Acórdão nº 768/21.0T8VIS.C1 de Tribunal da Relação de Coimbra, 08-03-2022
Data de Julgamento | 08 Março 2022 |
Ano | 2022 |
Número Acordão | 768/21.0T8VIS.C1 |
Órgão | Tribunal da Relação de Coimbra - (JUÍZO CENTRAL CÍVEL DE VISEU DO TRIBUNAL JUDICIAL DA COMARCA DE VISEU) |
I – Relatório
1. F... Unipessoal Lda., com sede em ..., intentou acção declarativa contra C... Plc sucursal em Portugal, com sede em ..., pedindo a condenação da ré no pagamento do total de 60.496,89 € (35.000 pela perda do veículo pesado + 8000 pela perda total do semirreboque + 12.177,12 pela paralisação de ambos os veículos + 5319,77 pela perda da carga, mais o lucro visado com a mesma) e juros desde a citação até integral pagamento, mais indemnização a título de privação do uso, no valor mínimo diário (fora os domingos) de 253,69 €, para cada um dos 2 veículos, desde 22.1.2021 (em que declinou a responsabilidade pelo acidente) até à disponibilização do equivalente pecuniário necessário para a substituição destes veículos, acrescidos de juros de mora, a liquidar em execução de sentença.
Tudo como consequência de acidente de viação que se ficou a dever a culpa exclusiva de uma condutora de veículo seguro na ré.

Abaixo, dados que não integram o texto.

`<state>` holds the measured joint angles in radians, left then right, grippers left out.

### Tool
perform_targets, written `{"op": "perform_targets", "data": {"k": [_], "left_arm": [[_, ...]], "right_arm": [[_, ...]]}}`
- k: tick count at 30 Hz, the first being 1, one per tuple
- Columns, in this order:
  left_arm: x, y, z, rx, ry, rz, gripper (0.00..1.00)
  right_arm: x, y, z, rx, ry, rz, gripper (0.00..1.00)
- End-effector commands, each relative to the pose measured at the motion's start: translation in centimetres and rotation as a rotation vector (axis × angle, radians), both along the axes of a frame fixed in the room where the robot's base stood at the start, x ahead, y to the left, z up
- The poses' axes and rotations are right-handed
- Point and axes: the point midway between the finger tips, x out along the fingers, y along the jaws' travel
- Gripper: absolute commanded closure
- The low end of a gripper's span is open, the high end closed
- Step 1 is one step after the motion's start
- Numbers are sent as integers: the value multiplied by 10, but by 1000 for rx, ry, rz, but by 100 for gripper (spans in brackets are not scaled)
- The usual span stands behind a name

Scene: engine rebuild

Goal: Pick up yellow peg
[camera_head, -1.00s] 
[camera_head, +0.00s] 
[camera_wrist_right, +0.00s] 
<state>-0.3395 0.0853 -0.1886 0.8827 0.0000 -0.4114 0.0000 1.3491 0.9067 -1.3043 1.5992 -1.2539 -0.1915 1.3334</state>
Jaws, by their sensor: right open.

Contestou a seguradora ré, dizendo desconhecer os termos em que ocorreu o acidente, bem como os prejuízos sofridos pela autora, mas pugnando por ter sido a sua segurada a ser embatida na sua mão de trânsito, sendo que o atraso na peritagem não lhe é imputável e que a autora nunca esteve a aguardar pela reparação mas sim pelo ressarcimento pecuniário, tanto que nunca solicitou veículo de substituição.
*
A final, foi proferida sentença que julgou a acção parcialmente procedente, pelo que condenou a R. no pagamento à A. das seguintes quantias:
1- 13.000 €, a título de perda total do veículo articulado (tractor e semi-reboque);
2- 2.500 €, a título de paralisação do veículo;
3- 5.319,77 €, a título de perda da carga transportada;
4- juros, à taxa legal, sobre cada uma das referidas quantias, desde a citação quanto às quantias mencionadas em 1 e 3, e desde a data desta decisão quanto ao demais, referido em 2, sempre até integral pagamento;
e absolveu a R. de tudo o mais contra ela pedido.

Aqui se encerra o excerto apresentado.